[tti] My presentation
I’m sitting in the audience at a TTI-Vanguard conference where I just spoke, which means a cocktail of adrenalin and self-loathing is coursing through my bloodstream.
Everyone in the audience has a microphone and is encouraged to interrupt with questions and disagreements. So, I didn’t make it all the way through my talk, which is common here. Unsurprisingly, the comments were quite trenchant: Since the Dewey Decimal system expands infinitely to the right of the decimal, it isn’t as limited as I’m making it out; Don’t we want data aggregators like Google to make some value judgments?; How does this fit with the Semantic Web? Do I know that librarians are holding some material back until they have agreement about how to tag it? I should have figured more audience-conversation time into my talk. I was well into describing tagging when the big red light flashed, and I didn’t get to the conclusions I outlined in my previous post. I’m feeling like I screwed up. [Technorati tags: tti-vanguard]
Categories: Uncategorized dw
Joho, the anxiety
Joho the Blog: [tti] My presentation: I’m sitting in the audience at a TTI-Vanguard conference where I just spoke, which means a cocktail of adrenalin and self-loathing is coursing through my bloodstream. Read the whole thing. David’s comments about…
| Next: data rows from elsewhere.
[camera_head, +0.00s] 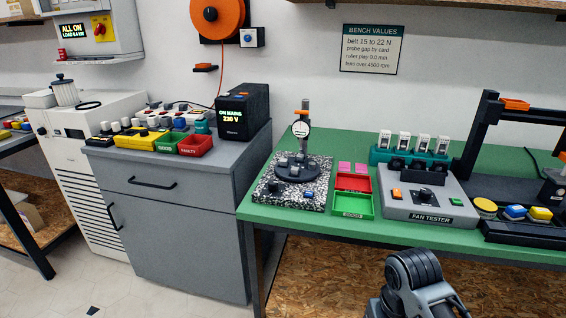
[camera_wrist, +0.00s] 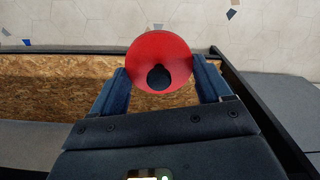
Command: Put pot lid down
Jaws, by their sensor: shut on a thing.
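A round red lid (camera_wrist: 150,50) with a dark round knob (camera_wrist: 160,78) shows in the wrist view. It sits between the two blue fingers of my gripper (camera_wrist: 161,80), which is shut on it. The fingers are on either side of its lower part, around the knob's height in the picture. A chipboard surface shows behind and below the lid, and the lid is not visibly resting on anything. The head view shows only part of my arm at the bottom, and neither the gripper nor the lid can be made out there.
The green bench (camera_head: 262,212) carries a dial gauge stand (camera_head: 302,140), red (camera_head: 353,182) and green (camera_head: 352,205) trays, and a fan tester (camera_head: 425,200). A grey cabinet (camera_head: 180,215) stands left, with small bins and a black power box (camera_head: 243,112) on top. Free bench room is small.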

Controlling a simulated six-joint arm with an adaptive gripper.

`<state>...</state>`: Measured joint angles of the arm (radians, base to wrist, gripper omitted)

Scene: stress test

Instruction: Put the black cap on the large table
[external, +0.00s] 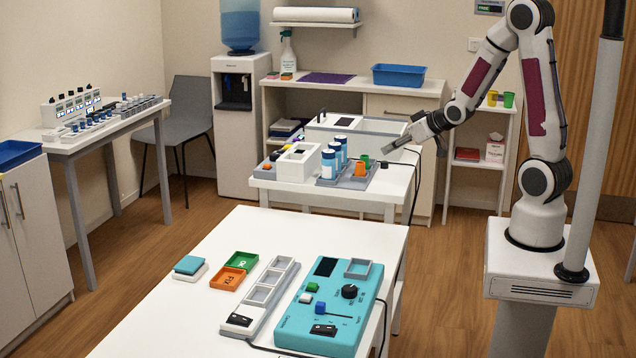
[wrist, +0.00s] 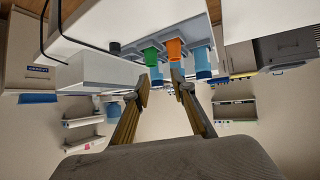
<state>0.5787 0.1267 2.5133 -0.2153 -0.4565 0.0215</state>
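A small black cap (external: 384,164) stands on the white back table (external: 398,181), right of a green cup (external: 365,159) and an orange cup (external: 360,169). In the wrist view, which looks upside down, the black cap (wrist: 115,47) is left of the green cup (wrist: 151,56) and the orange cup (wrist: 174,48). My gripper (external: 386,149) is above this table near the cap. In the wrist view my gripper (wrist: 160,82) has its fingers apart with nothing held between them. The large white table (external: 165,325) is in the foreground.
Several blue bottles (external: 328,164) stand left of the cups, beside a white box (external: 298,162). On the front table are a teal device (external: 340,335), a grey tray (external: 262,295) and green and orange trays (external: 228,279). Its left front part is clear.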

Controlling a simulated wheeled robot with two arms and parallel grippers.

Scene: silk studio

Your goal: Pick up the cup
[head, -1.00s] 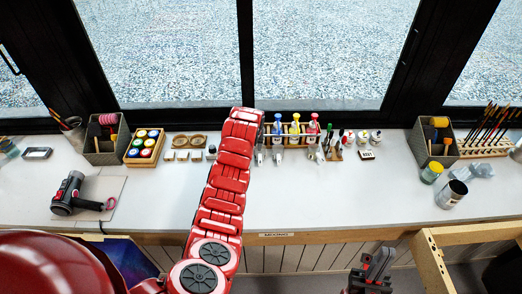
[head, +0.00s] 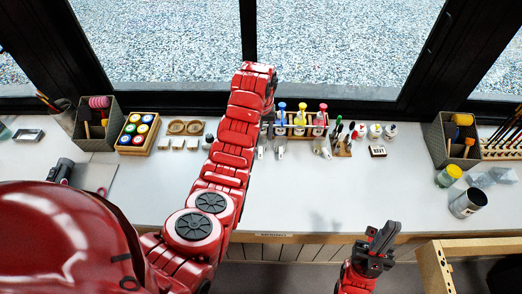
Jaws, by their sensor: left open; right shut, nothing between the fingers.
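A grey metal cup (head: 466,204) with a dark opening and a label stands at the right end of the white worktop. My right gripper (head: 383,238) is shut and empty, low in front of the worktop's front edge, to the left of the cup and apart from it. My left arm stretches far over the worktop. My left gripper (head: 269,94) is at its far end, open, near the bottle rack and far from the cup. Its fingers are mostly hidden behind the arm.
A yellow-lidded jar (head: 448,176) and clear blocks (head: 483,180) stand close to the cup. A grey bin (head: 450,140) is behind them. A bottle rack (head: 298,128) stands mid-back. The worktop's middle (head: 330,195) is clear.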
Dude, I’m sure you kicked a55!
I have loads of sympathy for you. I hate doing presentations. Doing a presentation means I have to commit myself to an imperfect framework of thoughts and ideas, while I’m doing one, I just hear myself saying “blah, blah, blah,” and, when it’s all over, the internal critique begins. Besides, I’m an introvert.
Just think of it this way: All those wonderfully planned-out points you wanted to make are the hierarchical taxonomy, and what you and your audience actually said are the tags. Embrace the chaos! Those conclusions just weren’t meant for the moment, and besides, they can read them on your blog. :-)
Here we have what i call a very good comment, Dave. You can do some more from that in my blogs. And if with time you can teach some people to.
David, Dewey is not a taxonomy. LCSH is. But anyway, what are librarians holding out on?
Dr.D: You have my sympathy — and thanks for saying the truth about what many of us who sit on the Meyers-Briggs line of extrovert-introvert may feel after speaking.
But I can’t believe that the audience wasn’t asking for more! Heck, you could talk about piles of leaves and I would listen.
Also: Messiness and questions are good, remember?
I’m pretty much reiterating the gist of the previous comments but I feel its worth saying again. If the audience was asking so many questions I would think it a good sign. You must have engaged them and isn’t that the best outcome a speaker could hope for?
At the conferences I attend (IETF and NANOG) the audience all has their laptops out and hardly anyone pays attention to the speaker – we geeks aren’t much with the social graces ;). I think if I were presenting I’d rather field a flurry of questions than talk to the back of a roomful of computer screens.
It sounds to me like you did well even if you didn’t hit all of your points.